Mideast Arms Race
THE last thing the Middle East needs is an accelerated arms race, but that's what it seems likely to get as the Gulf crisis whets everyone's appetite for bigger and better guns. First, the Saudis petitioned the US for billions in advanced weapons to offset the threat from Iraq. Then the Israelis plied Washington with concerns about losing their ``qualitative edge'' in fire power if the Saudis were able to get all the items on their want list.
Families and individuals presented with lists of wants and limited resources often have to engage in some tough-minded ``want-need'' analysis. What's really crucial, and what's nice but not necessary? Maybe nations bent on arming themselves to the teeth to prepare for any conceivable threat should be put through a similar process.
The Saudis clearly have a tank threat on their doorstep. TOW missiles and other antitank weapons are reasonable. Other systems on their list, which has now been split by the administration into two parts in order to defer some items likely to cause trouble in Congress, may be much less critical. Such distinctions should be carefully drawn. Saudi forces are side by side with US soldiers in the desert now, and their equipping deserves a sympathetic hearing. In any case, the Saudis have the wherewithal to get their weapons of choice from other sources, if not the US.
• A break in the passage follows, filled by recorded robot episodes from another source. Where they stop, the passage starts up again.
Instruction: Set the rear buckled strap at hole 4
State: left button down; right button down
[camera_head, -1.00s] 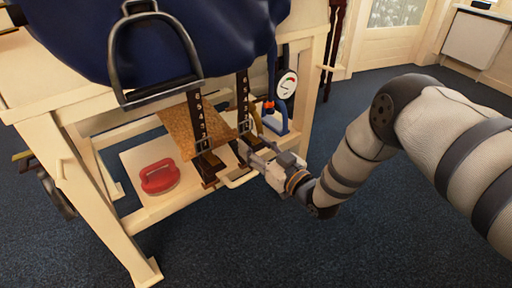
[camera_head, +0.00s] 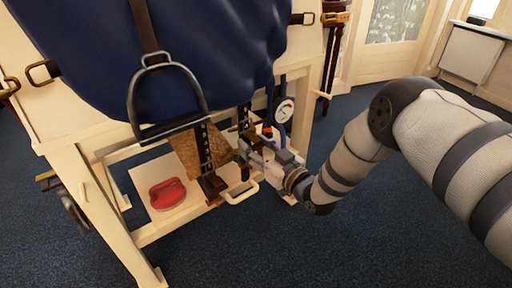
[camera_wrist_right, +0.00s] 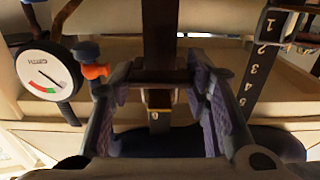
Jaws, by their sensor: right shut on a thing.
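Two dark straps hang below the blue padded saddle. The left one (camera_head: 206,150) hangs in front of a tan woven panel, and the right one (camera_head: 244,116) hangs by my right gripper (camera_head: 246,158). In the right wrist view, a dark strap (camera_wrist_right: 158,45) with a small gold-coloured buckle part (camera_wrist_right: 158,108) runs between the fingers of that gripper (camera_wrist_right: 160,90). The gripper is shut on this strap; the exact contact is dark. A numbered strap (camera_wrist_right: 262,70) with white figures 1 to 5 hangs to the right, outside the fingers. My left gripper is not in view.
A round dial gauge (camera_head: 284,111) stands close beside my right gripper, with an orange knob (camera_wrist_right: 95,71) near the fingers. A metal stirrup (camera_head: 186,68) hangs at the left. A red object (camera_head: 167,194) lies on the lower shelf of the wooden stand. The floor in front is clear.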

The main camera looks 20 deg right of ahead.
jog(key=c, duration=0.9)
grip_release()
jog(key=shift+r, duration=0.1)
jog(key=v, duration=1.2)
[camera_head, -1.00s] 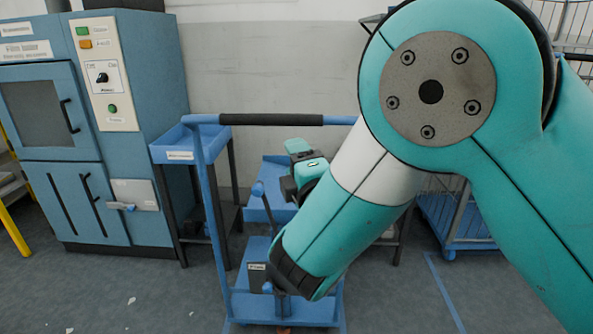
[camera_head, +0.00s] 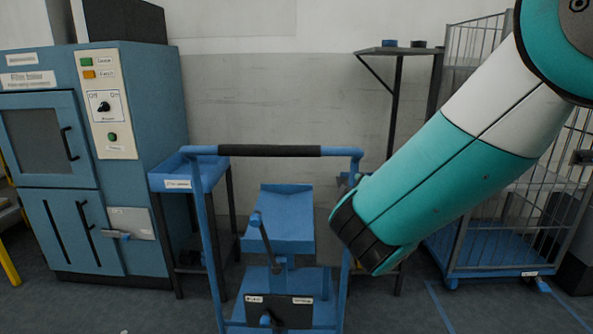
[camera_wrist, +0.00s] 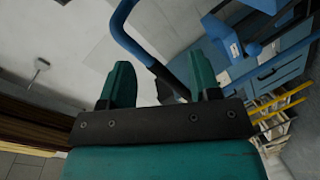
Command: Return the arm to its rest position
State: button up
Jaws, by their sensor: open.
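My gripper shows in the wrist view (camera_wrist: 161,88), with its two teal fingers apart and nothing between them. Beyond the fingers, the blue bent tube and dark end of a handle show. In the head view my teal and white arm reaches down from the upper right. Its dark lower end stands just right of the blue trolley (camera_head: 208,240). The gripper itself cannot be made out in the head view.
The trolley has a black handle bar (camera_head: 269,151) and a blue tilted top (camera_head: 287,222). A blue cabinet with switches (camera_head: 159,110) stands left, a blue tray stand (camera_head: 172,183) beside it. A wire cage cart (camera_head: 480,245) is behind my arm.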

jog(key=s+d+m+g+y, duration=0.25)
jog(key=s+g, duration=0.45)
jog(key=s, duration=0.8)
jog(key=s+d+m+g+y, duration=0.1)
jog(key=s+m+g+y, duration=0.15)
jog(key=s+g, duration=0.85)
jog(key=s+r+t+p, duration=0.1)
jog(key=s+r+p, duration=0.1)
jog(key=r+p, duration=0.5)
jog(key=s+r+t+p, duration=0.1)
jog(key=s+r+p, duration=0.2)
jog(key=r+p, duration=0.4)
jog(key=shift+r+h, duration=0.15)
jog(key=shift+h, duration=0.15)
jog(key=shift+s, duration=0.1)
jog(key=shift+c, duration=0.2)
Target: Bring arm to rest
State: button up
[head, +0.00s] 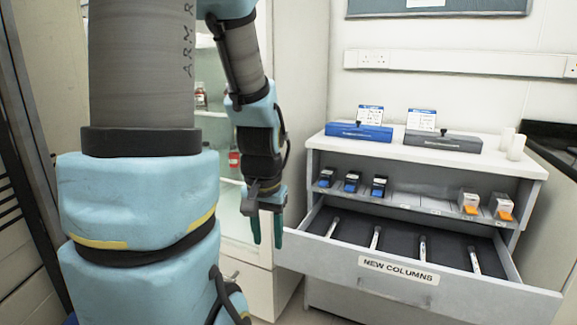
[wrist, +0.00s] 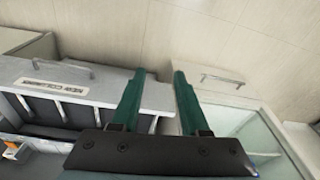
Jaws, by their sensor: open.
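My gripper (head: 267,228) hangs with its green fingers pointing down, in front of the glass-fronted cabinet and left of the open drawer in the head view. In the wrist view my gripper (wrist: 157,75) shows two green fingers spread apart with nothing between them. It is open and empty. My blue and grey arm fills the left of the head view and bends over toward the gripper.
An open drawer (head: 399,265) labelled NEW COLUMNS holds several slim columns and juts out to the right of my gripper. A shelf (head: 420,205) above it bears dark-blue and orange-tipped boxes. A blue case (head: 358,131) and a grey case (head: 443,140) lie on top.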

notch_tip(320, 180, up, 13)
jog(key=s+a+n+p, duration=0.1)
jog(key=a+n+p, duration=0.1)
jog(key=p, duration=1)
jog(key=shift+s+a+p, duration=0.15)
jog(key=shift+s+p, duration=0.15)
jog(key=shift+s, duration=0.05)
Israel's need, long acknowledged in Washington, is the ability to surmount threats from its potential adversaries. The Saudis can't credibly be considered an adversary at present, but Israeli officials argue - with some justification - that the political situation throughout the Arab world is unstable and that weapons placed in the hands of a relatively benevolent regime today could be in the hands of a radical one tomorrow.
Other big arms buyers in the region - Egypt, say, or Turkey - can add their own rationales for wanting more and more weapons. The US, given its present commitment in the Gulf and its longtime obligation to allies in the region, will likely scoop billions of dollars more in planes, tanks, and guns into the Mideast in the years ahead. But that tendency to shovel ammunition into a glowing political oven should be tempered.
Arms can have a deterring effect. But they can also have an emboldening effect. Iraq should have taught that lesson well.